29 Feb Can Money Buy Happiness?
It’s a question that we often ask ourselves: can money buy happiness? Many people will be the first to tell you that of course it can’t, yet it seems that just about all of us are discouraged every now and again about not having enough money. So what does science have to say on the matter? Here is a look at what research has to say about money’s ability (and inability) to buy happiness.
To an extent, it can.
According to one Harvard professor, money can indeed buy happiness—at least to an extent. Harvard Business School professor Michael Norton argues that whether or not money increases your happiness levels all depends on what you spend your money on. He states, “We’re really underspending on the things that make us most happy.” He then goes on to discuss how for the most part, people generally get more happiness from the money they spend on experiences rather than money the spend on tangible things. It seems that even temporary investments such as dinner with a friend or a vacation with family add more to our happiness than longer term investments like electronics and mobile devices.
One interesting thing to note here is that even feelings surrounding these two types of purchases are different. We tend to feel increased happiness levels as we anticipate the experiences we pay for (think about the weeks leading up to a big vacation), while with big purchases on tangible items we often spend time worrying about whether or not we made the right choice. Professor Norton even asserts that the happiest day for people going on a vacation is actually the day before the vacation—not any particular day of the vacation itself.
Another study from Princeton University’s Woodrow Wilson School, conducted in 2010, concluded that more money does make you happier—at least until your salary reaches about $75,000 per year. (The emotional benefits of having more money kind of level off at that point.) One thing to note with this study, however, is that the study examines two different types of happiness. The first type is more situational and relates to your changeable, day-to-day mood. The second type, meanwhile, has more to do with your deeper, more general sense of satisfaction with life. The study by Princeton University revealed that while money has little effect on the first, situational type of happiness, it can definitely increase happiness levels of the second type.
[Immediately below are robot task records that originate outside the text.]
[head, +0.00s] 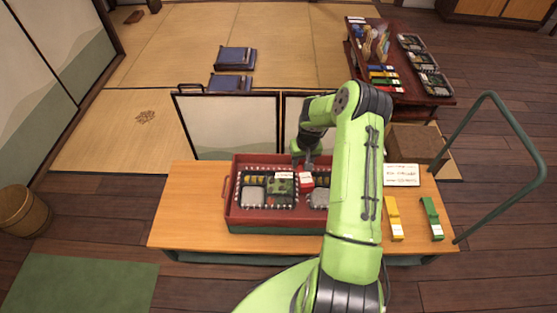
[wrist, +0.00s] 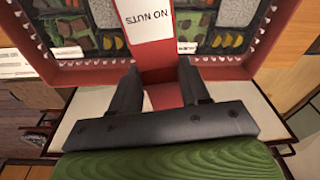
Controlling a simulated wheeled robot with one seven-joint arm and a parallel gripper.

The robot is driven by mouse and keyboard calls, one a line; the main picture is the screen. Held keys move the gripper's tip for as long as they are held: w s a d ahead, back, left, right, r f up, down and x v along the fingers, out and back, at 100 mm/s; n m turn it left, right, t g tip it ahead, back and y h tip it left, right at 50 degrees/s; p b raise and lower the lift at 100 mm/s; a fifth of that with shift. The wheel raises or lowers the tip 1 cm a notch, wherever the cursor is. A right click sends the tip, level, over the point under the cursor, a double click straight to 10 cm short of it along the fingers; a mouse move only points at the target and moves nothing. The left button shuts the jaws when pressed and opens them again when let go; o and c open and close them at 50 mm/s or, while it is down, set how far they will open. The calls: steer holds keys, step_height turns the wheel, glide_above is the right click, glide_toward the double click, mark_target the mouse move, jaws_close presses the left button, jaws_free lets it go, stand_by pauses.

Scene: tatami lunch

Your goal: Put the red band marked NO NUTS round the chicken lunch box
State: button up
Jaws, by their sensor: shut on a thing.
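My gripper (wrist: 160,78) is shut on the red band (wrist: 150,50), whose white label reads NO NUTS in the wrist view. In the head view the band (head: 307,181) hangs below my gripper (head: 308,164), over the gap between two lunch boxes. It does not visibly surround either box. The left lunch box (head: 254,196) stands in the red tray (head: 233,212); the right lunch box (head: 320,197) is partly hidden behind my arm. Both are dark boxes with rice and other food, and small white labels too small to read. I cannot tell which is chicken.
A yellow band (head: 392,217) and a green band (head: 432,217) lie on the table's right, near a white card (head: 402,175). A framed screen (head: 235,125) stands behind the table (head: 185,215). The table's left end is clear. A dark low table (head: 410,92) stands beyond.

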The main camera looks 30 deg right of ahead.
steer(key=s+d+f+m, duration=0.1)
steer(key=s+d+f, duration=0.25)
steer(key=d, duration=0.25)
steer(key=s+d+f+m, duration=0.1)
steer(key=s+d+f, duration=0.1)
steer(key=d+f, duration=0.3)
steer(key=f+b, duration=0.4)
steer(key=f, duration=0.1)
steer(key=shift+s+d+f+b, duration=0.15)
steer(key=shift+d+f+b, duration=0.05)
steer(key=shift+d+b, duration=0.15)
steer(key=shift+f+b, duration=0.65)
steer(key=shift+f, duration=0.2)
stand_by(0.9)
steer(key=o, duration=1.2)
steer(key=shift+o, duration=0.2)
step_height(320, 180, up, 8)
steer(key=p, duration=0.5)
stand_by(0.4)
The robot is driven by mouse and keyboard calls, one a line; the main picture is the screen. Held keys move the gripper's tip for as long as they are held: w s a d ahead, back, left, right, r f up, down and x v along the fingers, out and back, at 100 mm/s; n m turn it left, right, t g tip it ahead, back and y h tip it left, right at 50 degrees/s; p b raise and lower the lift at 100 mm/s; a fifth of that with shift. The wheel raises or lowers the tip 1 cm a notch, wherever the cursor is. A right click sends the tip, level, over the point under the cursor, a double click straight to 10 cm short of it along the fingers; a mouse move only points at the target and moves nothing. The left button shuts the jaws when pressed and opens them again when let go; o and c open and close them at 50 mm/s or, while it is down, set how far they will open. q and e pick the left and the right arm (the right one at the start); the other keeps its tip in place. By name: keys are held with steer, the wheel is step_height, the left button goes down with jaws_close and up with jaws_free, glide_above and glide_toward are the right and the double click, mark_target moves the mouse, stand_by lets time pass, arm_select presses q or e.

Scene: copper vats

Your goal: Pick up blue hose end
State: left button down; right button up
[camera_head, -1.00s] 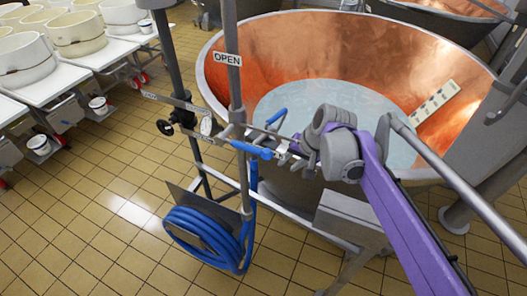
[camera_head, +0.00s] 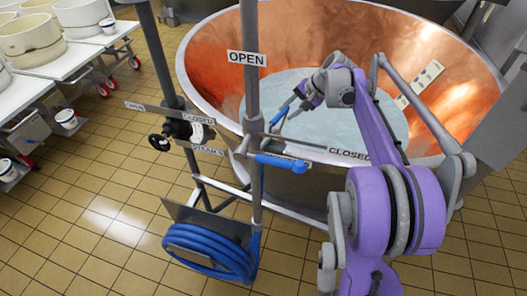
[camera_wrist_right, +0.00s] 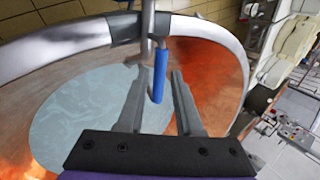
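The blue hose end (camera_head: 279,116) hangs over the near rim of the copper vat, beside the upright pipe. It also shows in the right wrist view as a blue cylinder (camera_wrist_right: 160,75). My right gripper (camera_head: 299,92) is over the vat, close to the hose end on its right. In the wrist view the two fingers of the right gripper (camera_wrist_right: 158,84) are spread, with the hose end showing between their tips. I cannot tell whether they touch it. The blue hose coil (camera_head: 203,250) hangs low on its holder. My left gripper is not in view.
The copper vat (camera_head: 400,60) holds pale liquid. The upright pipe (camera_head: 252,100) carries an OPEN sign. A blue valve handle (camera_head: 278,161) points right, toward a CLOSED sign (camera_head: 349,155). A black handwheel (camera_head: 159,142) is at left. Tiled floor is clear at lower left.

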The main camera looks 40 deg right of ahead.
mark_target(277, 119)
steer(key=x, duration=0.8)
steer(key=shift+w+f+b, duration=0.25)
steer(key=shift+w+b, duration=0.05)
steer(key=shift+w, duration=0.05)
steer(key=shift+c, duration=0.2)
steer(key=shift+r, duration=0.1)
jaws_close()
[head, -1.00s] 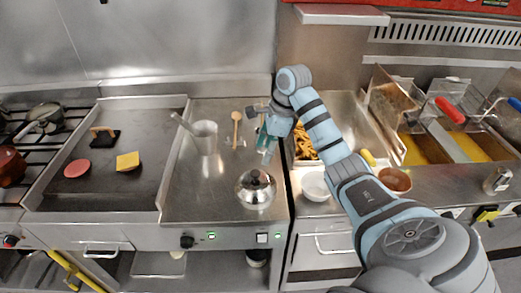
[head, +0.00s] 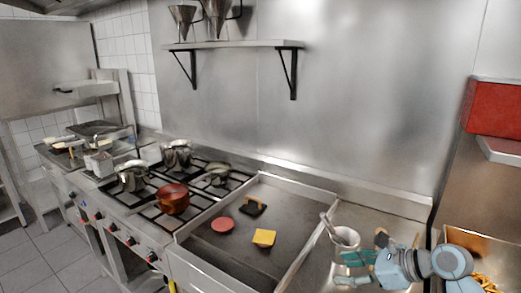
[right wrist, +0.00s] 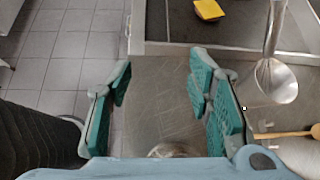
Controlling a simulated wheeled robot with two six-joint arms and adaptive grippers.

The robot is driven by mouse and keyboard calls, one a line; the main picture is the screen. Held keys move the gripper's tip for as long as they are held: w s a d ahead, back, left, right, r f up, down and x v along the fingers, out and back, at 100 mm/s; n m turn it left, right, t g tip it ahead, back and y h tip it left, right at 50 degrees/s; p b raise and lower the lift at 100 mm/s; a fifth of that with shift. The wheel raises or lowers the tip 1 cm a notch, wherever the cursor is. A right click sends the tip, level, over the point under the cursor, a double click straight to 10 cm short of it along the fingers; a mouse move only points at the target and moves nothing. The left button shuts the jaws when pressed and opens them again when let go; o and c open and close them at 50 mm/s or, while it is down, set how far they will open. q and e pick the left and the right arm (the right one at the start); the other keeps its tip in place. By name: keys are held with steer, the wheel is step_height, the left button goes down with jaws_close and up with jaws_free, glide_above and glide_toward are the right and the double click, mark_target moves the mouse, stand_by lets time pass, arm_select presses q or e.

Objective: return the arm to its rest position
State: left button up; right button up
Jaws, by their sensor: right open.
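My right arm comes in at the lower right of the head view, over the steel counter. Its gripper (head: 352,269) points left, beside the steel beaker (head: 345,240) and right of the griddle (head: 290,205). In the right wrist view the gripper's teal fingers (right wrist: 163,80) are spread apart with nothing between them, above the bare counter (right wrist: 160,115). The beaker (right wrist: 275,82) stands right of the fingers there, apart from them as far as I can tell. My left gripper is not in view.
A red pot (head: 173,198) stands on the burners. A wooden spoon (right wrist: 288,134) lies near the gripper. Fries (head: 487,284) are at the right edge.

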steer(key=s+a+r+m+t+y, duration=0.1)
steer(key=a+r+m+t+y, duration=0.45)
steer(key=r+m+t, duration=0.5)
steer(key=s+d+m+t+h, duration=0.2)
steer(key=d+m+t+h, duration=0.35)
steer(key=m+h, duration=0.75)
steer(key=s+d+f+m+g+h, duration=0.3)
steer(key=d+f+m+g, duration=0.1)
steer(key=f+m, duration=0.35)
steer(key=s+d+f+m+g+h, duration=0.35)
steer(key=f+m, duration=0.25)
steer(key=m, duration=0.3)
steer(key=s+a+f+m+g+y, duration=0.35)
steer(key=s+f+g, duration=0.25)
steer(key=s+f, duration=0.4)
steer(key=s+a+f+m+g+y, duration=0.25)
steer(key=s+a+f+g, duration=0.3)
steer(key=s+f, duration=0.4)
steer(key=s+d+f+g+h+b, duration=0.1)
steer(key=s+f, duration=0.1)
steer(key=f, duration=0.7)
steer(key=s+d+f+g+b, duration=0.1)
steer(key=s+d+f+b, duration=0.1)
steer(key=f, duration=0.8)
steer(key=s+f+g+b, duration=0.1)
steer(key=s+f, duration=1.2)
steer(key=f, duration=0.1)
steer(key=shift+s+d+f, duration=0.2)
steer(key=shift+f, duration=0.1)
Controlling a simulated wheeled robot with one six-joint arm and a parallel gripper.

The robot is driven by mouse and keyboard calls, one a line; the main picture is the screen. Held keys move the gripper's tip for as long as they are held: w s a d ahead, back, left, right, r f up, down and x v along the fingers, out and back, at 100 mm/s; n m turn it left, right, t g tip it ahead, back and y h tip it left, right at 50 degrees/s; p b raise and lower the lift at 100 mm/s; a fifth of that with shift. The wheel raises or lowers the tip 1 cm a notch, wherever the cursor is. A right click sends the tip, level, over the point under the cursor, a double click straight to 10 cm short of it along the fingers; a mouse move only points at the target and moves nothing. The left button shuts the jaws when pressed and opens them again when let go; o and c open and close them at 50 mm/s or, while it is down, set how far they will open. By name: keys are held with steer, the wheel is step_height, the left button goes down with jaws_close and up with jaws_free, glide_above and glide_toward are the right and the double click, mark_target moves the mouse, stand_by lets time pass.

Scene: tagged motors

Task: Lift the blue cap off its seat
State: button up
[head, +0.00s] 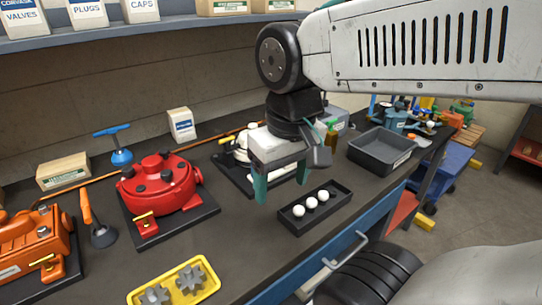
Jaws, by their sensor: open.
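My gripper (282,190) hangs over the middle of the bench with its two green fingers apart and nothing seen between them. It is in front of a white motor (241,151) on a dark base plate and hides much of it. I cannot pick out a blue cap on a motor; one on the white motor could be hidden. A blue, round-based piece with a T-shaped handle (121,157) stands at the back left, apart from my gripper; I cannot tell whether it is a cap. A red motor (160,184) and an orange motor (32,244) stand left.
A black tray (288,222) with three white balls lies in front of my gripper. A yellow tray (205,287) with grey gears is at the front. A grey bin (375,155) stands right. An orange-handled tool (101,234) stands between the red and orange motors.

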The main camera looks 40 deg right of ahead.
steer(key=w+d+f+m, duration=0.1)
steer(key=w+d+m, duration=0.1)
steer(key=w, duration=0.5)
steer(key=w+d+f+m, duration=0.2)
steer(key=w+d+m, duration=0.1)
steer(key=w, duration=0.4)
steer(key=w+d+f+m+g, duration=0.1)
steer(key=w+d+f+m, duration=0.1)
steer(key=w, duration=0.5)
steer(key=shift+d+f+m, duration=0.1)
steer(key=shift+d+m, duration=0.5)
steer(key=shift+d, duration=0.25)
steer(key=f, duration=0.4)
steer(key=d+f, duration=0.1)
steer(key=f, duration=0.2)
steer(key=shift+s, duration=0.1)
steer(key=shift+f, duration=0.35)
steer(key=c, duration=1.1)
So overall, it looks as though your best bet on money and its ability to buy you happiness is to find yourself in a place where you feel financially comfortable, even if you do have to say “no” to certain expenses from time to time because of a limiting budget. And while money may not necessarily be able to change your happiness levels on a day-to-day basis, as asserted by Michael Norton, establishing financial security for yourself can undoubtedly help you face the hardships and financial surprises that come with everyday living.